Маргарита Вайсман — историк литературы, кандидат филологических наук и доктор философии по русской литературе. В 2011 году окончила магистратуру (MPhil), а в 2017-м — докторантуру в Оксфордском университете по специальности «русская литература» (DPhil). Доцент и с августа 2020 года заведующая кафедрой русской литературы и языка в Сент-Эндрюсском университете в Шотландии. Директор научно-исследовательского центра Centre for Russian, Soviet, Central and Eastern European Studies (St Andrews, 2017–2019), академический руководитель магистерской программы Global Social and Political Thought, автор книги «Self-Consciousness and the Novel: Nineteenth-Century Russian Metafiction» (Oxford: Legenda, 2021). Мария Нестеренко поговорила с Маргаритой Вайсман о ее основных исследовательских интересах — русском реализме, истории идей, профессиональном соавторстве мужчин и женщин в XIX веке, литературных репутациях и славе.

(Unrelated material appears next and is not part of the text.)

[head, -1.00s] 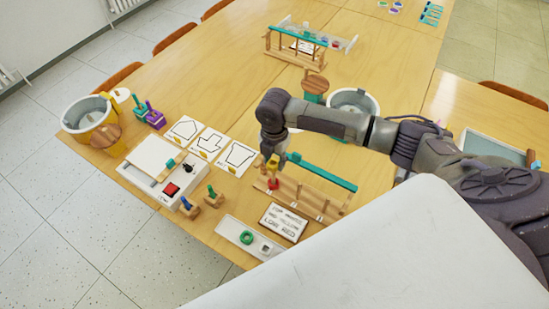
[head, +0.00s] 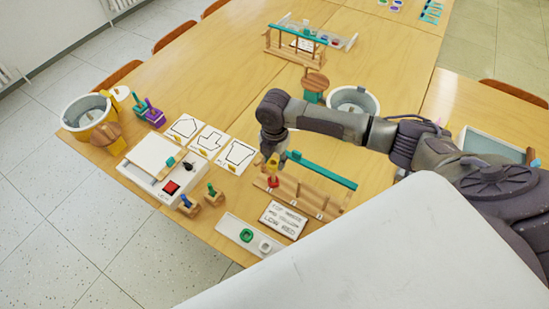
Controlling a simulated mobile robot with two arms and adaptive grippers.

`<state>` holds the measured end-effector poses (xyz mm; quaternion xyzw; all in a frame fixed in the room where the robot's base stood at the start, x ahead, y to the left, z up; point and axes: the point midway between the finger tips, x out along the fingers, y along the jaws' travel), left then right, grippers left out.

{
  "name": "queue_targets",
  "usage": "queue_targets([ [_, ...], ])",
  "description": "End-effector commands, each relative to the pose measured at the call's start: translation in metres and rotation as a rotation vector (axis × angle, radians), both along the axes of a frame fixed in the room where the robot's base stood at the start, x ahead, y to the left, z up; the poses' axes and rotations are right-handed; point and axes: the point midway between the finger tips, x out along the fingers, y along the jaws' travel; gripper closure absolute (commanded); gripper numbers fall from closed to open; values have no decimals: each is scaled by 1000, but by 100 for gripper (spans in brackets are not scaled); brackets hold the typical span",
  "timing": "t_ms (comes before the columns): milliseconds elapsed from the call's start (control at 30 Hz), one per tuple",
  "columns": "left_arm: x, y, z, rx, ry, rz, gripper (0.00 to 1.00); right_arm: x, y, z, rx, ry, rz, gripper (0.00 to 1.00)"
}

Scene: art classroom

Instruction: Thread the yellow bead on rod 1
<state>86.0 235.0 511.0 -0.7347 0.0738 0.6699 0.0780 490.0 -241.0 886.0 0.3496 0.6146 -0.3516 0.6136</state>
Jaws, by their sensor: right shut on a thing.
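The wooden rod rack (head: 310,197) with a teal top bar (head: 322,171) stands near the front of the table. A red bead (head: 273,183) is low at its left end. The yellow bead (head: 272,165) shows just above the red one, at the tip of my right gripper (head: 272,155). This gripper points down and is shut on the yellow bead. The rod there is mostly hidden, so I cannot tell whether the bead is around it. My left gripper is not in view.
A white tray (head: 228,224) with a green bead (head: 246,235) and a white bead (head: 265,246) lies in front, beside a text card (head: 285,219). A white box with a red button (head: 171,187) stands left. A grey bucket (head: 352,100) is behind my arm.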

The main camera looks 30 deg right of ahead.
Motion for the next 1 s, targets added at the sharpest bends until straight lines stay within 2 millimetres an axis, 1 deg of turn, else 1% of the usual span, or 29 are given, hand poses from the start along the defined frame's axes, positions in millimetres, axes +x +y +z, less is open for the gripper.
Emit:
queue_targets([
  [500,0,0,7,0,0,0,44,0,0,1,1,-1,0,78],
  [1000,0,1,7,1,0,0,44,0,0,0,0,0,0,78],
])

— Насколько я помню, вы сейчас занимаетесь русским реализмом; расскажите подробнее об этом проекте.
— Да, действительно, у меня сейчас в работе два больших проекта — один о реализме, который почти завершен, и новый проект, связанный с гендерными исследованиями. Проект, связанный с русским реализмом, вырос из моей докторской диссертации в Оксфорде: там я занималась историей феномена «метапроза» под руководством Андрея Зорина. Метапроза — это такой тип литературного текста, в котором автор все время напоминает читателю: не забывай, что ты читаешь выдуманную историю, а не рассказ из жизни. Всем известный пример такого напоминания из школьной программы — проницательный читатель в «Что делать?» Чернышевского, который в какой-то момент так надоедает автору своими замечаниями, что тот затыкает своему неуемному читателю рот салфеткой. При этом традиционно считается, что метапроза — это феномен эпохи модернизма и постмодернизма. Мне же хотелось посмотреть, как такой прием работает в XIX веке, в романах Чернышевского, Алексея Писемского и у женщин-писательниц, как, например, Авдотья Панаева. Из этой диссертации выросла книжка о русской метапрозе XIX века, которая в следующем году выходит на английском в оксфордском издательстве Legenda, а вскоре, надеюсь, выйдет и по-русски. Второй результат этого проекта — мое участие как соредактора в замечательном новом сборнике статей, который летом выйдет в издательстве «Новое литературное обозрение». Вместе с коллегами — Алексеем Вдовиным, Ильей Клигером и Кириллом Осповатом — мы подготовили том, где собраны статьи ведущих мировых исследователей русского реализма. Ну и, наконец, наиболее практический итог этого проекта — это учебник по истории глобального реализма, который мы сейчас готовим с коллегой из университета в Ванкувере Кэтрин Бауэрс.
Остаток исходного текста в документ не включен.